After the flight, my low fuel state was chalked up to my being pretty much a hamfist, and the aircraft was released to fly again the next day. It just so happened that Jim Badger was in the back seat of that aircraft again on another Pack 6 mission. This time his pilot was Blaine Jones, one of the most experienced F-4 jocks in the wing. They came off the target with low fuel state again!  Poor Jim thought that EVERY Pack 6 mission would be like this! Finally maintenance decided to really investigate what the problem was with the airplane, and found a malfunction with the air data computer scheduling the inlet ramps improperly.

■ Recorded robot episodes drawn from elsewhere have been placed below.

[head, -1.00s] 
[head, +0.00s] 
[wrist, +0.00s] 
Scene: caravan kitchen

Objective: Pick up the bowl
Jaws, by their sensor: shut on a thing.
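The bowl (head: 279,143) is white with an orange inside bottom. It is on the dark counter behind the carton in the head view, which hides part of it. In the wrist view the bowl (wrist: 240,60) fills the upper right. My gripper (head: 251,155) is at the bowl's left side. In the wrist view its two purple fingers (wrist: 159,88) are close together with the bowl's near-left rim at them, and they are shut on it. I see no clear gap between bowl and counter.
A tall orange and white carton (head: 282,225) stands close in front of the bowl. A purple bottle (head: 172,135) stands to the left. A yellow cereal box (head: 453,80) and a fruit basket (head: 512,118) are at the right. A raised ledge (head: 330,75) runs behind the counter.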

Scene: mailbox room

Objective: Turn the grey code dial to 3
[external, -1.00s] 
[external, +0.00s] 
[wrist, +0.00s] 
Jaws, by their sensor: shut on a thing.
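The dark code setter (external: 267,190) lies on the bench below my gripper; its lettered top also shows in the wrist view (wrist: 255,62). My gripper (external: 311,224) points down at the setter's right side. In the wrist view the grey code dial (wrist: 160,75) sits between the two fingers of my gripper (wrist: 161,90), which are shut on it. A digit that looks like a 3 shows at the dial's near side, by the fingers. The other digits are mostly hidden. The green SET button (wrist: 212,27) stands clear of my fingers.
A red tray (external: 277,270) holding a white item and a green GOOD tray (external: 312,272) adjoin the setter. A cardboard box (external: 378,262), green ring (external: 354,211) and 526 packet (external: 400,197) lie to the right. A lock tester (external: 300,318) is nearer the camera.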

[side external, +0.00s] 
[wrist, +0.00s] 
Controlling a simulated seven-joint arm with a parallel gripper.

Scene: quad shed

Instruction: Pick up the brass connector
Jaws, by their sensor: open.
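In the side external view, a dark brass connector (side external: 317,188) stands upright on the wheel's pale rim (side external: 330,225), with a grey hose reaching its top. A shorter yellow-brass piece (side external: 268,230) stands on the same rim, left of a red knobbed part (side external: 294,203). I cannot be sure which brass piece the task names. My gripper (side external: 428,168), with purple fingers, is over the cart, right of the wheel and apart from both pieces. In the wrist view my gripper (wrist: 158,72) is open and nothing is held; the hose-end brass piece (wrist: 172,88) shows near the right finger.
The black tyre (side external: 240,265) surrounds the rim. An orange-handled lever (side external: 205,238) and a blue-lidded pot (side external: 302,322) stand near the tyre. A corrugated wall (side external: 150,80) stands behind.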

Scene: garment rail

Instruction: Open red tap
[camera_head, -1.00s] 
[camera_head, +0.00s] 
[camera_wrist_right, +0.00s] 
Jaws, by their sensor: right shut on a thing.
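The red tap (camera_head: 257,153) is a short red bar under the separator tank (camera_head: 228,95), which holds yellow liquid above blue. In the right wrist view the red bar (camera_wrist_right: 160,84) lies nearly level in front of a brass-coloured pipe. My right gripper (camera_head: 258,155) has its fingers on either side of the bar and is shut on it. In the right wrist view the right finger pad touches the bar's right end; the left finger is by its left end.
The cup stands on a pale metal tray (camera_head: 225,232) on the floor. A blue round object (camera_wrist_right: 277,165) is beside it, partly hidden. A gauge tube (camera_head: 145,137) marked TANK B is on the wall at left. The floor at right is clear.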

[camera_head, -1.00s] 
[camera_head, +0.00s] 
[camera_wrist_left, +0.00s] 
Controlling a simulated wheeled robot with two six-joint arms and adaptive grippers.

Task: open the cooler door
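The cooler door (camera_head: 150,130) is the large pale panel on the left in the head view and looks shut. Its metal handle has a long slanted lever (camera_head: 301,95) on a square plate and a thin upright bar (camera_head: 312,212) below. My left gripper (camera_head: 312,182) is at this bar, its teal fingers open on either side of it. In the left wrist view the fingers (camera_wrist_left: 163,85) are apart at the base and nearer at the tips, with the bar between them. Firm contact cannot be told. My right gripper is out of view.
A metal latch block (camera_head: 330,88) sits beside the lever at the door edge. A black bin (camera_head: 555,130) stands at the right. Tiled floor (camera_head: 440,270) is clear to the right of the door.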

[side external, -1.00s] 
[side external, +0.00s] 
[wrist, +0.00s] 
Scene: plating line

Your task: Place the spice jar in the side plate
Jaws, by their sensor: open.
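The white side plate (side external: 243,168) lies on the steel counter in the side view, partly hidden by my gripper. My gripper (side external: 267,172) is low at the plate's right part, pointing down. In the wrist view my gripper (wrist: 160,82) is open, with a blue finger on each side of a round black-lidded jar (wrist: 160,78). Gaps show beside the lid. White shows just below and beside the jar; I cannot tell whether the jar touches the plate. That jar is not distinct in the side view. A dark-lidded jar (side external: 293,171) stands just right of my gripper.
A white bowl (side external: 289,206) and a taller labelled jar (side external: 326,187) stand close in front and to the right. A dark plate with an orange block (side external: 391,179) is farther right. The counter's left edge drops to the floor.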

Walnut Three and Purple 28 saved my life 45 years ago. Not many pilots could have put all the pieces together to make it work out the way Walnut Three did, with no time left to spare. I know I couldn’t even today, after flying almos continuously for over 50 years.

When I look into my children’s, and my grandchildren’s eyes, I think about how this could have ended so differently. I could have been forced to bail out over shark-infested enemy waters, with death or capture equally as likely as rescue. And I owe the last 45 years to the unknown crew of Purple 28 and to J.D. Allen, the pilot of Walnut Three.